Exercise inputs:
-=-=-=-=-

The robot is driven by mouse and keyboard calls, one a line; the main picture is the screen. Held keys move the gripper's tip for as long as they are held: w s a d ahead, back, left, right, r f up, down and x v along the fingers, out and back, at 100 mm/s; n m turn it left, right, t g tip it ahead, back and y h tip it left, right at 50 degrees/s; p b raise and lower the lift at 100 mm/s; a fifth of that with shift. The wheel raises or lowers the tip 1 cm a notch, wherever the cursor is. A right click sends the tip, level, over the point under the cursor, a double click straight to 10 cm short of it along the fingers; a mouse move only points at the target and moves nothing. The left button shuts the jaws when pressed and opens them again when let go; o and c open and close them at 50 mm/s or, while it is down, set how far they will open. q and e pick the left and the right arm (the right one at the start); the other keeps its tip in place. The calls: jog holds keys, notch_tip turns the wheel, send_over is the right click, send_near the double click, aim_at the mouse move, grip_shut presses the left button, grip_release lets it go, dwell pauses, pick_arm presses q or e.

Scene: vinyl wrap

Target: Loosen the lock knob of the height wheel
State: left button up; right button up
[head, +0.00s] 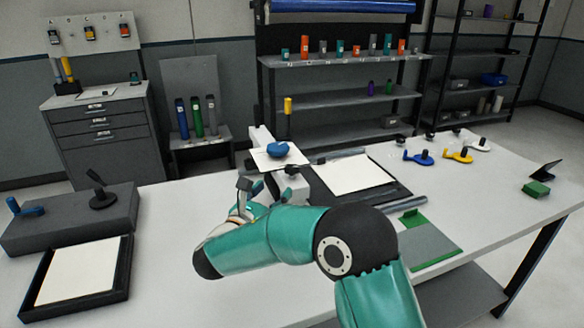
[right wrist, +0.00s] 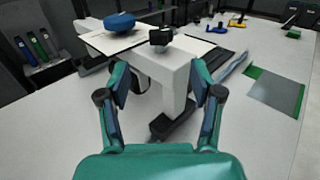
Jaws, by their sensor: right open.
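A white machine (right wrist: 150,62) with a blue wheel-like part (right wrist: 120,22) on top stands on the table. The blue part also shows in the head view (head: 277,149). A black knob (right wrist: 160,37) sits on the machine to the right of the blue part; I take it for the lock knob. My right gripper (right wrist: 160,80) is open and empty. In the right wrist view its fingers are spread either side of the machine's near end, with the knob beyond and between them, apart from them. In the head view my right arm partly hides the gripper. My left gripper is not in view.
A sheet on a dark mat (head: 399,194) lies right of the machine. A green-and-grey board (head: 428,245) lies nearer. A black-framed tray (head: 118,286) and a grey block with handles (head: 70,222) are at the left. The white table front is mostly clear.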

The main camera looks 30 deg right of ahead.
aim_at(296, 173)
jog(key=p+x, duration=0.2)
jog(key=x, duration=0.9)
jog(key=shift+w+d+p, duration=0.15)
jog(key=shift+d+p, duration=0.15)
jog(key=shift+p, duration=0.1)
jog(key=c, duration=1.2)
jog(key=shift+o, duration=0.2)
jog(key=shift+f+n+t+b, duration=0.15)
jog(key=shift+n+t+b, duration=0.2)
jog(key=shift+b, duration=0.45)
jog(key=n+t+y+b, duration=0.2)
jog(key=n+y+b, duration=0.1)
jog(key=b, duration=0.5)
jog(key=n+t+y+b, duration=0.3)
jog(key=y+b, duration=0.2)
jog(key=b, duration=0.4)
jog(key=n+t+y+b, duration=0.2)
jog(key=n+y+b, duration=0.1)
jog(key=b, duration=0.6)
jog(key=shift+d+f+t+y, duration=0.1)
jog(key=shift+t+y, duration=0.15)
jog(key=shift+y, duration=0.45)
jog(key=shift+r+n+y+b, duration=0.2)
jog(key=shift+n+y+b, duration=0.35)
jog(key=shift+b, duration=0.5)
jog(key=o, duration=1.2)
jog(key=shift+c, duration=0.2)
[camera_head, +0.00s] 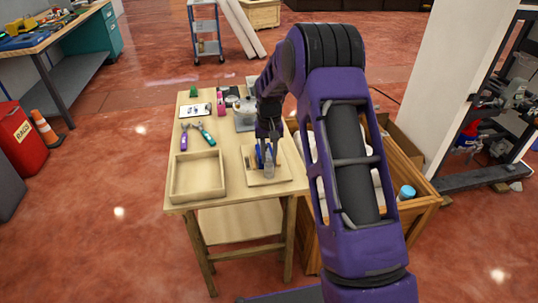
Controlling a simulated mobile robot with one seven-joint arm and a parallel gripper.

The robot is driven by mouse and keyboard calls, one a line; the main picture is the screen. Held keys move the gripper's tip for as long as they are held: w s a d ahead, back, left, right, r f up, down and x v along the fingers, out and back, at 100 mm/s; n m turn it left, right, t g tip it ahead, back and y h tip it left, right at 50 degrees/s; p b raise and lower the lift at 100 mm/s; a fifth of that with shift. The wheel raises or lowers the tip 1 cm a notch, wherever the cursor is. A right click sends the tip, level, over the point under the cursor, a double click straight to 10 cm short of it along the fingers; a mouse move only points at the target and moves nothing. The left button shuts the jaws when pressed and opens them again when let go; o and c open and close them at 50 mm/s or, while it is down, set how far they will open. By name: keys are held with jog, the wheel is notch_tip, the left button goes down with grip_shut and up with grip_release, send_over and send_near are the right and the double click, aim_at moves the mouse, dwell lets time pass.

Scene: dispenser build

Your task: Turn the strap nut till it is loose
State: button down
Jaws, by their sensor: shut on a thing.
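My gripper (269,138) points down over the right part of the small wooden table (235,188). It is shut on something small that I cannot make out from here. Just under it is a light wooden board (283,176) carrying blue-handled tools (259,157) and a pale, clear upright piece (269,166). A silvery rounded part (243,116) stands behind and left of my gripper, partly hidden by the arm. The strap nut cannot be told apart at this size.
An empty wooden tray (198,196) lies at the table's front left. Purple-handled pliers (184,137) and teal-handled pliers (205,134) lie behind it. A wooden crate (420,207) stands right of the table, partly behind my arm. Open floor lies left of the table.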

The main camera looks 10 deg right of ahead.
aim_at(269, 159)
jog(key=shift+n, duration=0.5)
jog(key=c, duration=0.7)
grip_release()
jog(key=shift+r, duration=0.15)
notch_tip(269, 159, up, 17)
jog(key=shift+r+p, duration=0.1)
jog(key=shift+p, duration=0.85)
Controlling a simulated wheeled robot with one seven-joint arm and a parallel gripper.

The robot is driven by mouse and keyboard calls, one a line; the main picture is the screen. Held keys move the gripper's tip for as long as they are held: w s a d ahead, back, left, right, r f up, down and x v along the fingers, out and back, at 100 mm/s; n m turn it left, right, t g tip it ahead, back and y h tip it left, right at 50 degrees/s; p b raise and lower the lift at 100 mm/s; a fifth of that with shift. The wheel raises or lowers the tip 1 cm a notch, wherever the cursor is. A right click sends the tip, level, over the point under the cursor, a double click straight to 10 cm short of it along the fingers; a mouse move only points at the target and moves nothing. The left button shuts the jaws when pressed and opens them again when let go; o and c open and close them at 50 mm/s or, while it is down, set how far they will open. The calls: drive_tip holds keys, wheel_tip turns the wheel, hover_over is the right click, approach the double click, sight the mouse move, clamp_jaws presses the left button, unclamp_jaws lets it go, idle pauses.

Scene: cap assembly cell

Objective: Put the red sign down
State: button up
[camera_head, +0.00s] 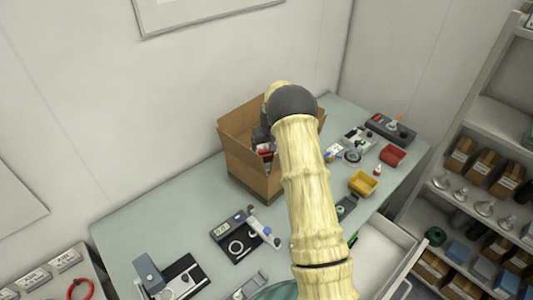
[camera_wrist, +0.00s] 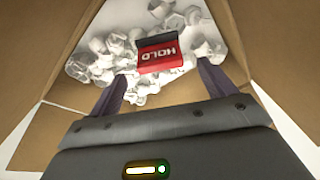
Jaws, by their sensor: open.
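The red sign (camera_wrist: 160,55) reads "HOLD" and has a dark strip along one edge. In the wrist view it lies on white crumpled pieces inside the cardboard box. My gripper (camera_wrist: 168,88) is open, its two dark fingers apart on either side, a little short of the sign. No contact with the sign shows. In the head view my gripper is mostly hidden behind my arm at the box (camera_head: 250,178).
The box walls (camera_wrist: 60,123) rise close around my gripper. The box stands on a grey-green table (camera_head: 185,205). A yellow bin (camera_head: 363,184), a red bin (camera_head: 392,155) and several instruments share the table. An open drawer (camera_head: 385,245) and shelving (camera_head: 445,205) are at the right.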

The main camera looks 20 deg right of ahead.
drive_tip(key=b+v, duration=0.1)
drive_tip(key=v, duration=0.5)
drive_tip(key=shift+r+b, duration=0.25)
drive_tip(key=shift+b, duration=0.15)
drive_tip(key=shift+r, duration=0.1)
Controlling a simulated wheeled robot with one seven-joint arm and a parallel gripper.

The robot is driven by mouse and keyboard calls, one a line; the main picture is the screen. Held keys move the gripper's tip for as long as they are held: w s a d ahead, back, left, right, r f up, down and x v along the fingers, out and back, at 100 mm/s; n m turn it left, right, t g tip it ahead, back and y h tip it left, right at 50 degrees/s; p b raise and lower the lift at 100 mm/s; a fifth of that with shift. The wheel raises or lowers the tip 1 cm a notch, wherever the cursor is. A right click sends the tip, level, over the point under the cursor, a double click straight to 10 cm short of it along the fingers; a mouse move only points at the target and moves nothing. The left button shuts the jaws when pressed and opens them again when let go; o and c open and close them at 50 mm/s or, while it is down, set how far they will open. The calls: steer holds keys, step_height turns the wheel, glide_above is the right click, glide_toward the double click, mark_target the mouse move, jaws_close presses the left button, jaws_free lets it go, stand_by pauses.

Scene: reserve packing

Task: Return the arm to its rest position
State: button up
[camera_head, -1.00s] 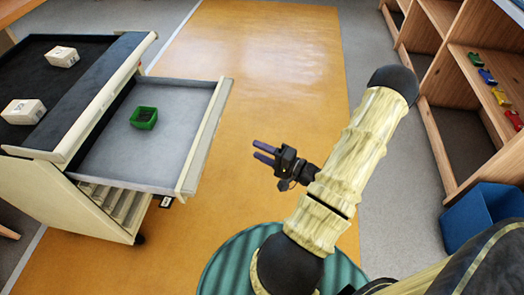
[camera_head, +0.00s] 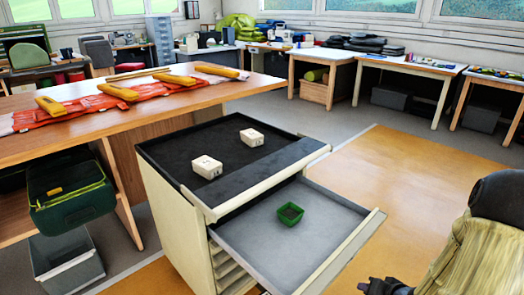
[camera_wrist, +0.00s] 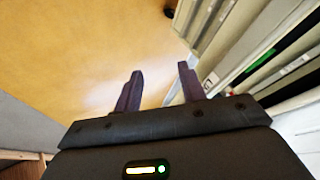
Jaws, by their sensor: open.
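My gripper shows in the wrist view (camera_wrist: 160,86) with its two dark fingers apart and nothing between them. Beyond the fingers are the orange floor and the side of the drawer cart. In the head view only the top of my gripper (camera_head: 385,287) shows at the bottom edge; its fingers are not clear there. My arm (camera_head: 470,250), in a pale wrapped sleeve with a dark joint, is at the lower right. The gripper is to the right of the open drawer and apart from it.
A wooden table (camera_head: 150,120) stands behind left. Orange floor (camera_head: 420,170) is clear at the right.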

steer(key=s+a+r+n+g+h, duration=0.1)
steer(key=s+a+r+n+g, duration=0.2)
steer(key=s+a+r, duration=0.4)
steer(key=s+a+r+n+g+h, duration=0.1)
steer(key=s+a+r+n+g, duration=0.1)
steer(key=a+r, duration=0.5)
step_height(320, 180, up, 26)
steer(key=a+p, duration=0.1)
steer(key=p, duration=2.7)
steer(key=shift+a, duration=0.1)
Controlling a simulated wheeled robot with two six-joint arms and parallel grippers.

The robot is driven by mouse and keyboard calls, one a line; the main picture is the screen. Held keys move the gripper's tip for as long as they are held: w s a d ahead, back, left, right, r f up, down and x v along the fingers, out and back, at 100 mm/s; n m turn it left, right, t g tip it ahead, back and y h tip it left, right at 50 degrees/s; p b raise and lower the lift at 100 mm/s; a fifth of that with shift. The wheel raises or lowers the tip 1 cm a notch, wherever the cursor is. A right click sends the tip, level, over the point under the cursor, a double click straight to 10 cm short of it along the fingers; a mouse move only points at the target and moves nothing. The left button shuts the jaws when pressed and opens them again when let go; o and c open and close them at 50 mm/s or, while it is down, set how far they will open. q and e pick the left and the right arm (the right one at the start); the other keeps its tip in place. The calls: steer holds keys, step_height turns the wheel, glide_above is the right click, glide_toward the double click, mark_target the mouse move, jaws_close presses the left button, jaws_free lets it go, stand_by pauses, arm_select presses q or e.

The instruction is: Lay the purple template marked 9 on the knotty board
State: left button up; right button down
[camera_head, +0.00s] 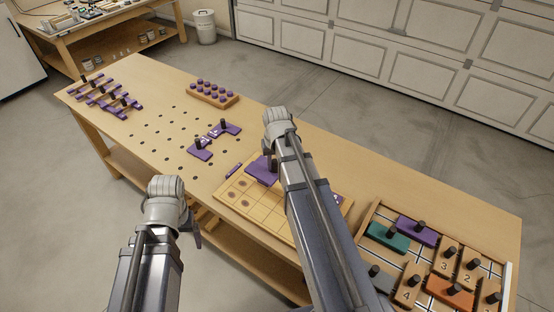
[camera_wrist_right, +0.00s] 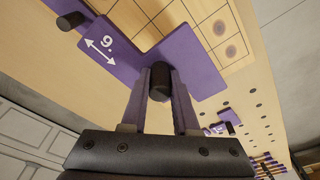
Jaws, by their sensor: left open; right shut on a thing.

-=-=-=-=-

Task instructions: Using the data above, print only the lines starting at the one with "go, stand_by pauses." and ending at the one with "Controlling a simulated wheeled robot with two", exactly as they stand, minus the pictures.

Full solution:
The robot is driven by mouse and keyboard calls, one a line; the main picture is the screen. Held keys move the gripper's tip for as long as they are held: w s a d ahead, back, left, right, r f up, down and x v along the fingers, out and back, at 100 mm/s; n m turn it left, right, t g tip it ahead, back and y h tip it left, right at 50 degrees/s; p b raise and lower the lift at 100 mm/s; a fifth of that with shift. The wheel raises or lowers the tip 1 cm a notch, wherever the cursor is. A right click sends the tip, level, over the point under the cursor, a double click straight to 10 cm short of it along the fingers; a mouse move only points at the target and moves nothing. The left button shuts the jaws when pressed and opens them again when let go; o and c open and close them at 50 mm/s or, while it is down, set how far they will open. The calls: steer holds keys, step_height turns the wheel, glide_above is the right click, glide_toward the double click, mark_target the mouse move, jaws_close presses the left button, jaws_free lets it go, stand_by pauses.

Scene: reserve packing

Task: Return the arm to its rest position
State: button up
[camera_head, -1.00s] 
[camera_head, +0.00s] 
[camera_wrist, +0.00s] 
Jaws, by their sensor: open.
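My gripper shows in the wrist view (camera_wrist: 160,86) with its two dark fingers apart and nothing between them. Beyond the fingers are the orange floor and the side of the drawer cart. In the head view only the top of my gripper (camera_head: 385,287) shows at the bottom edge; its fingers are not clear there. My arm (camera_head: 470,250), in a pale wrapped sleeve with a dark joint, is at the lower right. The gripper is to the right of the open drawer and apart from it.
A wooden table (camera_head: 150,120) stands behind left. Orange floor (camera_head: 420,170) is clear at the right.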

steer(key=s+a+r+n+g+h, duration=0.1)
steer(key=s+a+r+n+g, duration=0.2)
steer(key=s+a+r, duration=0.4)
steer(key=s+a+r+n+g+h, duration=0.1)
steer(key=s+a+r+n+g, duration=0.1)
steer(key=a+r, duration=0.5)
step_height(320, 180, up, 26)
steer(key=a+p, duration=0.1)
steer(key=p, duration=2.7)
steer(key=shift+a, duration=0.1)
Controlling a simulated wheeled robot with two six-joint arms and parallel grippers.

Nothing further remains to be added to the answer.